President Joe Biden echoed the secretary-general's statement, saying the United States stands behind the freedom of all journalists, "American or not."
"Courageous journalists around the world have shown time and again that they will not be silenced or intimidated. The United States sees them and stands with them," the president said in a statement. "That’s why we’re providing more resources than ever to support digital and physical security training for journalists — because no reporter should fear for his or her life because of the work they do."
A grim milestone for journalists
According to the U.N. cultural agency UNESCO, 86 journalists and media workers were killed last year, mainly outside war zones, making 2022 the deadliest year on record for the profession.
Director General Audrey Azoulay said oftentimes, those killed were at home with their family.
"For the international community, it is first and foremost a question of combating the impunity that still surrounds crimes of which journalists are victims, with nearly nine out of ten murders of journalists going unpunished," she said in a statement.
The digital-era dilemma
Azoulay noted that the increase in violence toward journalists coincides with the rise of a digital era that has transformed the information landscape. A 2021 report revealed that 3 in every 4 female journalists have been a victim of online harassment.
While the internet has opened more avenues for information and expression, it's also provided new channels for misinformation and violence.
"We find ourselves at a new crossroads," Azoulay said. "Our current path is leading us away from public debates. Away from the very notion of a shared reality on which it depends. A path towards ever more polarization."
She called for greater regulations on digital platforms to protect the press and ensure that information can remain a public good.
There have also been significant changes in how people consume news. A 2022 poll shows the favorite news source for Gen Z is social media — with 50% reporting daily use. Network and cable TV news came in fifth and sixth place, while newspapers were the least likely source of news for the younger generation.
SEE MORE: Where Gen Z gets its news: Social media
In his keynote address to the U.N., The New York Times chairman A.G. Sulzberger said the growing concern is the amount of misinformation on those platforms — and the ease with which it can be found.
"The Internet also unleashed the avalanche of misinformation, propaganda, punditry and clickbait that now overwhelms our information ecosystem, often drowning out credible journalism and accelerating the decline in societal trust," he said. "And sure enough, this period of weakness for the press has coincided with destabilized democracies and emboldened autocracies. And when democracy erodes, you can be sure that the free press will be the first target."

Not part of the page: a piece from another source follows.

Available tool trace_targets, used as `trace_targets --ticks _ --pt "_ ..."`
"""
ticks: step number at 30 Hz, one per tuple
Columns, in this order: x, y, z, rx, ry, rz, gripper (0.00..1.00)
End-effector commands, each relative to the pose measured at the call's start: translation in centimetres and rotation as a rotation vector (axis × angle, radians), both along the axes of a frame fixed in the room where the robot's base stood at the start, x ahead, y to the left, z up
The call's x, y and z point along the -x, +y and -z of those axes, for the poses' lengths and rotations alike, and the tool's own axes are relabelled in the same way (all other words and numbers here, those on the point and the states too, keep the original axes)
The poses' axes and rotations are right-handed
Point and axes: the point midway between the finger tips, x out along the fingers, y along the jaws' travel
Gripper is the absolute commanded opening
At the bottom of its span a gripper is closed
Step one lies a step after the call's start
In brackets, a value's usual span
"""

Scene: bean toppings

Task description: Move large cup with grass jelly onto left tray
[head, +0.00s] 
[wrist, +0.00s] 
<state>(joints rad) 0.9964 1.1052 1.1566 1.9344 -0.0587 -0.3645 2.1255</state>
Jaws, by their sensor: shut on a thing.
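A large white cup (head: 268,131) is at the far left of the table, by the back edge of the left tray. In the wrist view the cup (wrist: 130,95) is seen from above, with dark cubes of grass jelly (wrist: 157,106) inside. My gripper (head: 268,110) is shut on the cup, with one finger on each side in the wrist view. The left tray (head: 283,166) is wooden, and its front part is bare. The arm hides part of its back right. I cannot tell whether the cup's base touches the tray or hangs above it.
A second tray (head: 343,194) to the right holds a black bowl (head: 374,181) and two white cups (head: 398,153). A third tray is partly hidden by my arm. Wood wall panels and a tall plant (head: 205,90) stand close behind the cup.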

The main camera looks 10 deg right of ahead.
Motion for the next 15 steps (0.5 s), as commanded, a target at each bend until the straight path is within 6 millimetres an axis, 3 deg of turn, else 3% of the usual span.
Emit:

He provided examples, including Russia, where journalists face persecution for simply mentioning the war in Ukraine. He also highlighted the case of Evan Gershkovich, a Wall Street Journal reporter who was arrested in the country last month for alleged spying.
Supporting independent journalism
Sulzberger told the U.N. that countering the global assault on the press starts with more legal protections for journalists and their sources. He also emphasized the need for more financial support of independent journalism, to help it stand out from the surge of misinformation found on the internet.
“We still need a commitment from the digital giants to elevate independent journalism and ensure it stands apart from untrustworthy information on their platforms,” Sulzberger said. “And we still need more of the public to value independent journalism enough to support it with their time, their money and their trust.”